Fakat aşktan öğrendiğim tek şey
Silahını senden önce çeken birini nasıl vuracağın oldu
Ve bu gece duyabileceğin bir ağlayış değil...
Kayboldun karanlıkta... Oradan baktığını ne zamandır görmediğim bir suret olduğunda aslında bu kadar zor değildi hiçbir şey. Hatta inan bana tam olarak ben de bilmiyordum ne hissettiğimi ama küçük notlar biriktirmişim senle konuşmalarımıza, saklamışım onları kıymetli köşeciklere, defterlere, bir yerlere. Sevdiğin şeyleri bilmeden, sevdiklerimi anlatmadan, sevdiğin yemekleri sormadan, kitap ve filmlerden bahsetmeden ortak bir duygu havuzunda istemeden buluşmuşuz bile seninle.

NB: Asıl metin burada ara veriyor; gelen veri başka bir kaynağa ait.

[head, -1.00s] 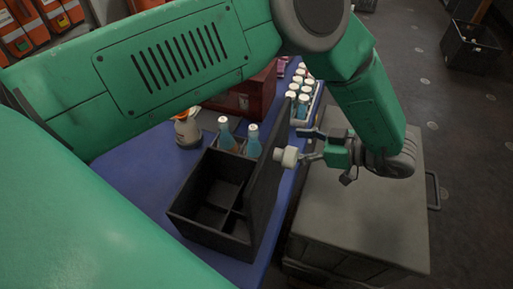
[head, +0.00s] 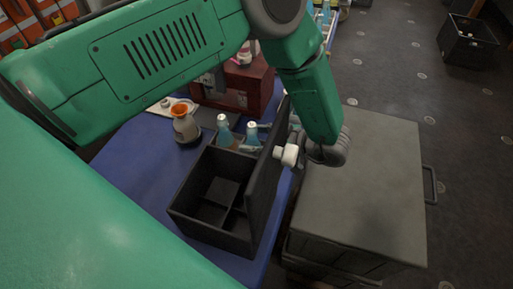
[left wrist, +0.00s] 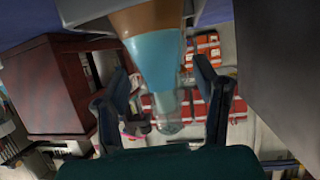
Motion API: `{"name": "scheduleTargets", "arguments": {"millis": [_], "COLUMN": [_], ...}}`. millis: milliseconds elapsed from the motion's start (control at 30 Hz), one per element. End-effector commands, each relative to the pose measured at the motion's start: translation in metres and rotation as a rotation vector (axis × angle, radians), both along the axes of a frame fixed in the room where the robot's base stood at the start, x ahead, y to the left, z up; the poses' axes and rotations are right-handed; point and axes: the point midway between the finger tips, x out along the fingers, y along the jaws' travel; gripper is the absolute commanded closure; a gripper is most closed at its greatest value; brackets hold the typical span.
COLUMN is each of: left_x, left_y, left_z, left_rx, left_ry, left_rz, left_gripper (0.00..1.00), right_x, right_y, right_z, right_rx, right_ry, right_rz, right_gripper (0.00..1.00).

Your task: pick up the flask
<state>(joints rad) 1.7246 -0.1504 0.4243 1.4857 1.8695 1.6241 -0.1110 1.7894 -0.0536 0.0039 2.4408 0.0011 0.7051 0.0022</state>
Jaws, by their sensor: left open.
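A flask with blue contents (head: 252,133) stands at the back of a black divided caddy (head: 212,238), beside the caddy's tall panel. A second blue flask (head: 223,132) stands to its left. In the left wrist view the flask (left wrist: 157,60) appears upside down, between the two spread fingers of my left gripper (left wrist: 160,75). I cannot tell whether either finger touches it. The lower part of the flasks is hidden by the caddy in the head view. My right gripper is not in view.
The caddy's tall panel (head: 268,170) rises close to my gripper. A grey cabinet (head: 358,185) to the right has a clear top.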

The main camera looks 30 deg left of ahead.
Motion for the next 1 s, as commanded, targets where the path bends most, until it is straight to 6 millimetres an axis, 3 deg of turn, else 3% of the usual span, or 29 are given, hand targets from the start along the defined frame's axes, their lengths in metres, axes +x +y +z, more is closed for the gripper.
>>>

Seninle kurduğum ilişkiyi çocukken gittiğim babannemin kasaba evinin salonunda olan bir resme benzettim sonra düşününce. Her sabah babannem bahçeyi sulamak için saat beşte kalkardı ve ben odadan çıkamazdım o resim ara salonda asılı diye. Resimde karanlık içinde yüzü yaşlar içinde kalmış bir çift yeşil göz vardı. Çok karanlıktı ve ona tam olarak bakmak istemezdim; bunu yapınca beni o karanlığa ve acıya hapsedecek korkusundan. Ve her seferinde babanneme bu korkumu sezdirmemek için aptalca yalanlar söylerdim o küçük halimle. Salondan geçip yanına gelemememin nedenini anlasa da o asla yüzüme vurmazdı. O küçük kızın, benim gururum incinirdi diye düşünürdü korkmaktan, ve evet bana göre de sanki kanatlarım sonsuza dek açık kalacaktı korkusuz olursam... Ama iliklerime kadar hissettiğim bu duygu, yaşadığım sürece benimle büyümeyi başarmıştı.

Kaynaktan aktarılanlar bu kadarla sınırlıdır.